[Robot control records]
>>>

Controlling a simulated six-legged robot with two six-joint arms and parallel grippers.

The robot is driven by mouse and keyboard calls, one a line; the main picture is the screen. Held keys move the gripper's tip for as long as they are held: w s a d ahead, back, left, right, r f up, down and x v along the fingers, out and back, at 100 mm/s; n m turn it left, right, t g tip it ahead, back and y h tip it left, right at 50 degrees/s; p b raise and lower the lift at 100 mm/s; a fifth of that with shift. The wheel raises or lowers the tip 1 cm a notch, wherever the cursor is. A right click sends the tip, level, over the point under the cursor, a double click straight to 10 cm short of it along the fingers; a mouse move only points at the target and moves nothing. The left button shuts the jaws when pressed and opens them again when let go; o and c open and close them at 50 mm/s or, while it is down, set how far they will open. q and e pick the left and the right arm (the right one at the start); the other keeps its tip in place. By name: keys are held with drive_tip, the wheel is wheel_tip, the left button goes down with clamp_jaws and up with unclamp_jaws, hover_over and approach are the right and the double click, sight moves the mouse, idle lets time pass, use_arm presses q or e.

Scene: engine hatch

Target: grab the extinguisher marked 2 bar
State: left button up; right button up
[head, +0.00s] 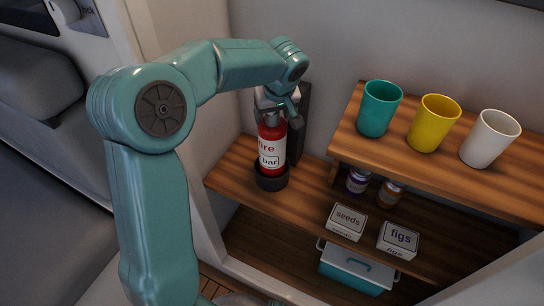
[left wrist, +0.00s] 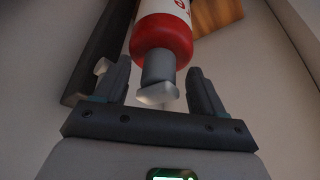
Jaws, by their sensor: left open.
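A red extinguisher (head: 272,148) with a white label stands upright in a dark round holder (head: 271,180) on the wooden shelf in the head view. Its label reads "fire" and "bar"; the digit before "bar" is hidden or too small to tell. My left gripper (head: 277,104) is at the top of the extinguisher. In the left wrist view the extinguisher's red body (left wrist: 163,35) and its grey neck with a pale cap show between the two dark fingers of my left gripper (left wrist: 163,88). The fingers are apart, with gaps on both sides of the neck. My right gripper is not in view.
A dark upright bracket (head: 300,125) stands against the wall behind the extinguisher. The upper shelf (head: 450,172) holds teal, yellow and white cups. Below are two jars, a seeds box (head: 347,221), a figs box (head: 398,240) and a teal-and-white case (head: 355,268).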

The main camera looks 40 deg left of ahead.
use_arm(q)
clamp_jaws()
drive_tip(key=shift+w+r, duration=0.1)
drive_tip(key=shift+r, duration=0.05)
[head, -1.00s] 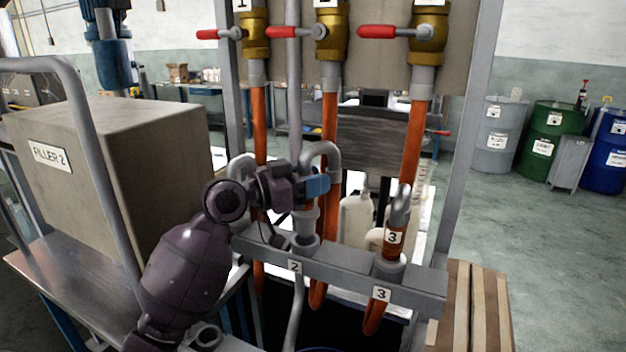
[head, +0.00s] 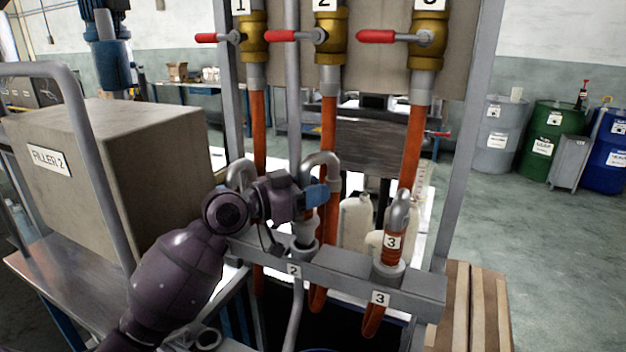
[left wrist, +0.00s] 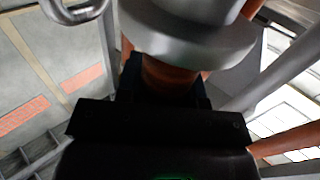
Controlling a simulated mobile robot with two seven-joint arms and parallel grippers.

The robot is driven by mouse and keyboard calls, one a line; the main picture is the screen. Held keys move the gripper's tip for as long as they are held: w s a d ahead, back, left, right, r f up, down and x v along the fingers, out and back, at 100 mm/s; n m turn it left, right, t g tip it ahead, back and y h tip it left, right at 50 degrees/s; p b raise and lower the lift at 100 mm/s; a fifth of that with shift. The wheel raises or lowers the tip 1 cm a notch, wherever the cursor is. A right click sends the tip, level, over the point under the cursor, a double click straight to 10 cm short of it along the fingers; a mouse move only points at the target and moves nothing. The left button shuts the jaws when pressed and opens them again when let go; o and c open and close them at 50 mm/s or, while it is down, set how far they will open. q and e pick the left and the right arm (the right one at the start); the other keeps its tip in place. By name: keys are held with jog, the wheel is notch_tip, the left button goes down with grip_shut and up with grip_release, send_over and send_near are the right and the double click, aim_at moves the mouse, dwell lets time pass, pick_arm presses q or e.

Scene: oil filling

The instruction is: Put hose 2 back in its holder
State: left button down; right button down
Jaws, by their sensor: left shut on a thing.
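Hose 2 (head: 322,163) stands about upright, with its grey hooked pipe on top. My left gripper (head: 316,197) is shut on it below the hook. In the left wrist view my dark fingers (left wrist: 165,90) close around the orange hose body (left wrist: 165,72), just under a wide grey collar (left wrist: 190,38). The hose's lower grey part is at the holder marked 2 (head: 303,251) on the grey rail. My gripper partly covers this spot, and I cannot tell whether the hose is fully seated. My right gripper is not in view.
Hose 3 (head: 392,242) stands in its holder at the right of the rail (head: 345,268). A grey hooked pipe (head: 240,172) stands at the left. Valves with red handles (head: 295,36) hang above. The filler 2 box (head: 110,180) is left of my arm. White jugs (head: 356,220) stand behind.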

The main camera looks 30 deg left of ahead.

<<<

- [EXERCISE INSTRUCTIONS]: Where does the word "joint" appear in the listing? List each line that holds it.

- [RESULT OF THE TASK]:
Controlling a simulated six-legged robot with two six-joint arms and parallel grippers.
Controlling a simulated mobile robot with two seven-joint arms and parallel grippers.

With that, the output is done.